The first time I visited my son in sober living, the dining room was crowded mostly with men lined up for the evening meal. I felt apprehensive, on high alert. It was hard for me to put a finger on my fear, so later I tried to make some sense of my unease. Was I passing judgment on the pretty scruffy crew, my son included? Or was it the same apprehension that I feel when I enter a large conference room dominated by unknown faces? It finally clicked: I was intimidated by the aura of hope co-mingled with desperation. I held hope for the residents to seize the brass ring of recovery, yet I was acutely aware that that ring can so easily slip from their grasp. My son included.
The Mom in me wants to counsel the crowd:”Don’t mess up!” I implore in my mind.”This is life or death!” As if they don’t already know that.

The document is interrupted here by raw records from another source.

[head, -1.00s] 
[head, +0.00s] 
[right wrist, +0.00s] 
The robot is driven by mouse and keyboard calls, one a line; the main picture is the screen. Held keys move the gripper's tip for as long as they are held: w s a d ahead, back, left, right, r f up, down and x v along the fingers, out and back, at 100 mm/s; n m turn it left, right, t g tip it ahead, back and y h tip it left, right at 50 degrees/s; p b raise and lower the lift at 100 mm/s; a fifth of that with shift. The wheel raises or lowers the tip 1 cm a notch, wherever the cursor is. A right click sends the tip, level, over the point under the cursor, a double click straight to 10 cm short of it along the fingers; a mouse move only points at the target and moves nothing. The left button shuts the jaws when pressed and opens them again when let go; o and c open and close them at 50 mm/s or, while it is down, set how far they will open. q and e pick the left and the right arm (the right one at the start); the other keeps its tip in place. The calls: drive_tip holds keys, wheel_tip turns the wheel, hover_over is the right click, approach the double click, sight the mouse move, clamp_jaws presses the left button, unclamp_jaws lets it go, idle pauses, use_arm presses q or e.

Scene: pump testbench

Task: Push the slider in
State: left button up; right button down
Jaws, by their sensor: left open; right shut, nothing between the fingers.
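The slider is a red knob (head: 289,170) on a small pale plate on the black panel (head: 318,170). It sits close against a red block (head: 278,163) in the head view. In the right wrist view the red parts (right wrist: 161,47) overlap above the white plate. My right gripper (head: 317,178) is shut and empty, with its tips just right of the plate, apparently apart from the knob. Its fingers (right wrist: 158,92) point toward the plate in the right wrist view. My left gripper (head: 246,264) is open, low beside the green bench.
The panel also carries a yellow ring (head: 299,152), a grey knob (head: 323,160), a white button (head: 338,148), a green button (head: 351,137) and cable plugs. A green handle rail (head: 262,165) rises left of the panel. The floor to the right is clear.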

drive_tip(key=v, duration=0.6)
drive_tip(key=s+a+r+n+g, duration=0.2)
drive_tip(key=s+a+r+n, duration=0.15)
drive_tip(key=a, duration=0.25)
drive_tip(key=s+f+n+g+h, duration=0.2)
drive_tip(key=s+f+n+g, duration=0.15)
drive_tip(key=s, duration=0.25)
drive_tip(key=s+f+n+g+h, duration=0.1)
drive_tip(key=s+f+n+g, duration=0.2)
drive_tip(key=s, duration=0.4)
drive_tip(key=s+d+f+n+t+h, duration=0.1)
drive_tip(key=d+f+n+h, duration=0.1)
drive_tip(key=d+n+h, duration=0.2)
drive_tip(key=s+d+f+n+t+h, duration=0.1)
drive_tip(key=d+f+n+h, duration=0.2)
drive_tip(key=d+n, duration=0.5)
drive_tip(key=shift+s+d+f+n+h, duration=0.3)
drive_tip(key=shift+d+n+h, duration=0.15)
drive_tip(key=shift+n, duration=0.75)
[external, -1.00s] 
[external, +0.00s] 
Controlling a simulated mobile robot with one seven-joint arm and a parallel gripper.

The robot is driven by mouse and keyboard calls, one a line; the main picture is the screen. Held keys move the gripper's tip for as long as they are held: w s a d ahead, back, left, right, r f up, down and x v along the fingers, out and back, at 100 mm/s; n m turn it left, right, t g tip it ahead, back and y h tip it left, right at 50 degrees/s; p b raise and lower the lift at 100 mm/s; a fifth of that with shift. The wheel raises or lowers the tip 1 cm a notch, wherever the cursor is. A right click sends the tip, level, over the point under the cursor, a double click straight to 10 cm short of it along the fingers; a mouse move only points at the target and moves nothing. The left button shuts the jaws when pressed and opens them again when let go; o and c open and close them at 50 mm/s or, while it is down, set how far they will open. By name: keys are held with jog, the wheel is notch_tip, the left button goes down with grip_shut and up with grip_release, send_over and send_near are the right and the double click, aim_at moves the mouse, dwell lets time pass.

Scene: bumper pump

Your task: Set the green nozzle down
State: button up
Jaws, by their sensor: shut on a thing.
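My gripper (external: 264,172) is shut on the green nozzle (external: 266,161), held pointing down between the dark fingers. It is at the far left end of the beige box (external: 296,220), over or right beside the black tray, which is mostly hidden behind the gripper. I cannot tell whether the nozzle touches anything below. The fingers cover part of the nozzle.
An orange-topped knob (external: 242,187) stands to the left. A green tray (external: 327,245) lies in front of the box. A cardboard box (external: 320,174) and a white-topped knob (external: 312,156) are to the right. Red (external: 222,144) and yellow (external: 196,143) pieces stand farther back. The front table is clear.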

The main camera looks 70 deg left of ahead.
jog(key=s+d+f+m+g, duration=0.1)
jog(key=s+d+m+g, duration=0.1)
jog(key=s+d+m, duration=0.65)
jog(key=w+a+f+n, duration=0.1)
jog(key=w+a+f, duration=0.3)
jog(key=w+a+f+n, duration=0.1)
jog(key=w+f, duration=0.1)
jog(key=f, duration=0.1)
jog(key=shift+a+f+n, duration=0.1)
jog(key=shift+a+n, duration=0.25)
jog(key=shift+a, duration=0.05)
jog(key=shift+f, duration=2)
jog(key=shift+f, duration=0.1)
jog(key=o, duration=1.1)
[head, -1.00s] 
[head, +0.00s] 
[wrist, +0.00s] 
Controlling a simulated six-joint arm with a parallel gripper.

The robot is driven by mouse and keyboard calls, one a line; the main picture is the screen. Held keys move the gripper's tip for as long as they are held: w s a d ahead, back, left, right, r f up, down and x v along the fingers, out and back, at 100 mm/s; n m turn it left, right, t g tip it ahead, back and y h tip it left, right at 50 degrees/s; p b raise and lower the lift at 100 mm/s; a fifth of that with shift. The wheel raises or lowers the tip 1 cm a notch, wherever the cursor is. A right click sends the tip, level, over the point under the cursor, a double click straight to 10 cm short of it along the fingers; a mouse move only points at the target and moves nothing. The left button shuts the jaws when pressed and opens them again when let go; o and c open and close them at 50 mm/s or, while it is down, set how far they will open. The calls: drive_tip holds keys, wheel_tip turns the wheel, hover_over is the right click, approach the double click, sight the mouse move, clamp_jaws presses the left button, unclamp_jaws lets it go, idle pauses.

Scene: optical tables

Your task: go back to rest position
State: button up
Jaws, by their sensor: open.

Yesterday, my son brought his laundry to our home where he doesn’t have to compete with others to use the washer and dryer. It was still drying when he left, and I was tempted to fold and stack it when the dryer stopped spinning, as I have done so often before. But I resisted the urge. Today, he called and asked me to run the de-wrinkle cycle while he was en route. Then he arrived and folded his clothes, something he seldom did in the past. A miracle, indeed! His clothes are clean and folded, and I had nothing to do with it. By the same token, he can stay clean and sober all on his own, without any help from me.